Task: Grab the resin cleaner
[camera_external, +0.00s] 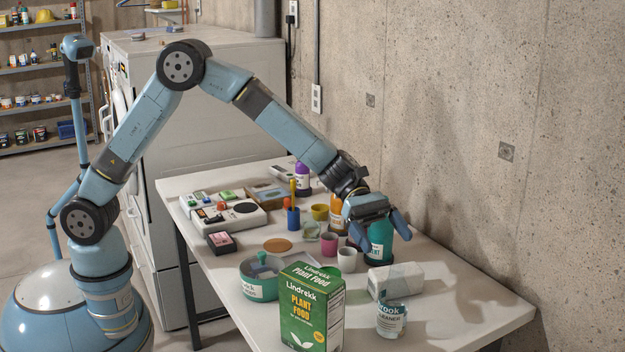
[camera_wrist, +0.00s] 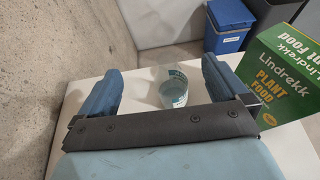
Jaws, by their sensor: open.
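A small clear jar (camera_external: 391,321) with a pale label ending in "CLEANER" stands upright near the front right of the white table; the rest of its label is not fully readable. What looks like the same jar (camera_wrist: 174,92) shows in the wrist view, beyond and between my fingers and apart from them. My gripper (camera_external: 376,222) is open and empty, above the table beside a teal bottle (camera_external: 379,243). In the wrist view my gripper (camera_wrist: 164,75) has its two blue fingers spread wide.
A green plant food box (camera_external: 311,306) stands left of the jar; it also shows in the wrist view (camera_wrist: 284,72). A white box (camera_external: 396,279) lies behind the jar. Cups, a pot (camera_external: 259,286) and bottles crowd the left. A concrete wall (camera_external: 460,120) borders the table.

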**TASK OBJECTIVE:** With all pictures left out, please transcribe exactly the lines from the start of the material through the line with "[camera_wrist, +0.00s]".

**RESULT OF THIS EXERCISE:**
Task: Grab the resin cleaner
[camera_external, +0.00s] 
[camera_wrist, +0.00s] 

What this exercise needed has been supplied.